Au-delà d’apports rigoureux, le langage et les outils de la scientificité inculquée et patentée peuvent à leur tour conférer à l’interventionnisme et au prosélytisme latents une aura et une autorité de rationalité qui en camoufle les traits les plus discutables (notamment l’importation de priorités ou de critères de bien-être chers à une frange sociale ou professionnelle donnée dans des milieux soumis à des logiques et à des déterminants vitaux de constitution bien différente).

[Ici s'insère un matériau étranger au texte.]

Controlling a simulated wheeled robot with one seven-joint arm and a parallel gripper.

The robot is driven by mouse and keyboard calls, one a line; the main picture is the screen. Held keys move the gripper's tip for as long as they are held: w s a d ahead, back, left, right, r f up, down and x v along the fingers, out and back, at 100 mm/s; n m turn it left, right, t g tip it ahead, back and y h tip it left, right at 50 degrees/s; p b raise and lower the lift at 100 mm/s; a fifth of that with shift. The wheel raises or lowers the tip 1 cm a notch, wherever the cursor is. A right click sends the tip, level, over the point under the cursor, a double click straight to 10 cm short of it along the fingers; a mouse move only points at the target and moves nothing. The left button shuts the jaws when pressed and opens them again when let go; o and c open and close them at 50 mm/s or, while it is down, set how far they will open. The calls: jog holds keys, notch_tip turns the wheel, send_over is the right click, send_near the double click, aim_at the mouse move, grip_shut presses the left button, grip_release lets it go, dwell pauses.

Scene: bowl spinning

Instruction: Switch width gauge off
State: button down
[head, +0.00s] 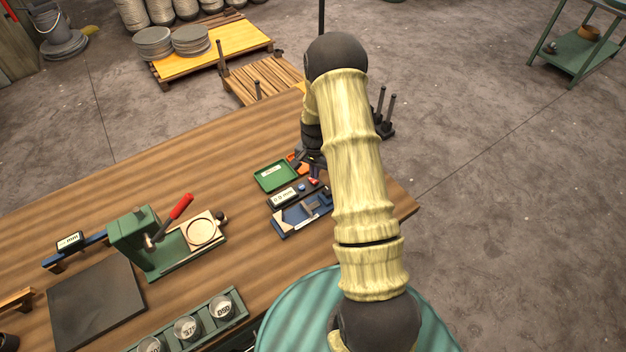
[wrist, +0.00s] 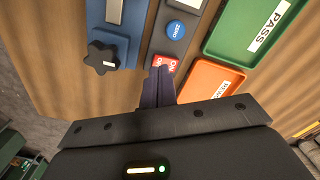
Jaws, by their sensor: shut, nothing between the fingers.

Apparaît alors la nécessité de lieux conviviaux où l’on puisse mettre en évidence que chaque courant émergent a son pesant d’avantages, qui parfois, à force de peser, appellent de nouveaux contrepoids. Pour le dire autrement: ferveur philanthropique et académisme centré sur le management des problèmes sociaux ont aussi besoin, pour donner le meilleur d’eux-mêmes (et rien que le meilleur si possible), de regards décalés, dérangeants, hétérodoxes. Les réflexions réunies dans le présent volume à l’initiative d’ Education Santé vont en grande partie dans ce sens. Gageons en outre que la revue ne cessera pas de sitôt de publier des textes interpellants, volontiers sabreurs de clichés et de mythes, comme elle n’a cessé de le faire jusqu’ici, dans sa rubrique «Réflexions» notamment… Ainsi, après avoir contribué à forger une identité collective solide, continuera-t-elle – avec sa cohérence coutumière – à en prévenir les dérèglements et les scléroses.
Je me prends même à rêver plus loin: pour mettre à l’épreuve et pour assouplir périodiquement l’optimisme traditionnel des militants de la santé et celui des méthodologistes du changement «maîtrisé», pourquoi n’introduirait-on pas dans leur formation initiale ou continuée l’étude de quelques grands théoriciens du pessimisme? Je ne parle pas, bien sûr, de ces légions de pamphlétaires pisse-froid, aphoristes maussades ou cyniques auto-satisfaits ayant commis ici et là tel ou tel essai ne dépassant guère le niveau de la misanthropie basique (schéma directeur quasi intangible de cette pseudo-pensée: l’homme est foireux, le monde va définitivement mal, rabattons-nous donc sur ce que bon nous semble… ).
Non, je parle bien de ceux qui ont pris la peine et nous ont fait du même coup l’insigne honneur de pousser la réflexion pessimiste dans ses méandres les plus subtils et dans ses derniers retranchements. Tel un Cioran , par exemple, dont je soumets pour conclure à votre sagacité ce petit extrait bien en phase avec certains axes directeurs de la promotion de la santé contemporaine: Depuis des années, sans café, sans alcool, sans tabac! Par bonheur, l’anxiété est là, qui remplace utilement les excitants les plus forts (in De l’inconvénient d’être né, Gallimard, 1973, Folio, coll. Essais n° 80, p. 179).
Thierry Poucet , journaliste de santé publique
(1) Comme on doit dire maintenant à tout prix, si l’on ne veut pas faire figure d’intellocrate planant ou passer pour un observateur totalement ignorant de ce qui innerve la vraie vie.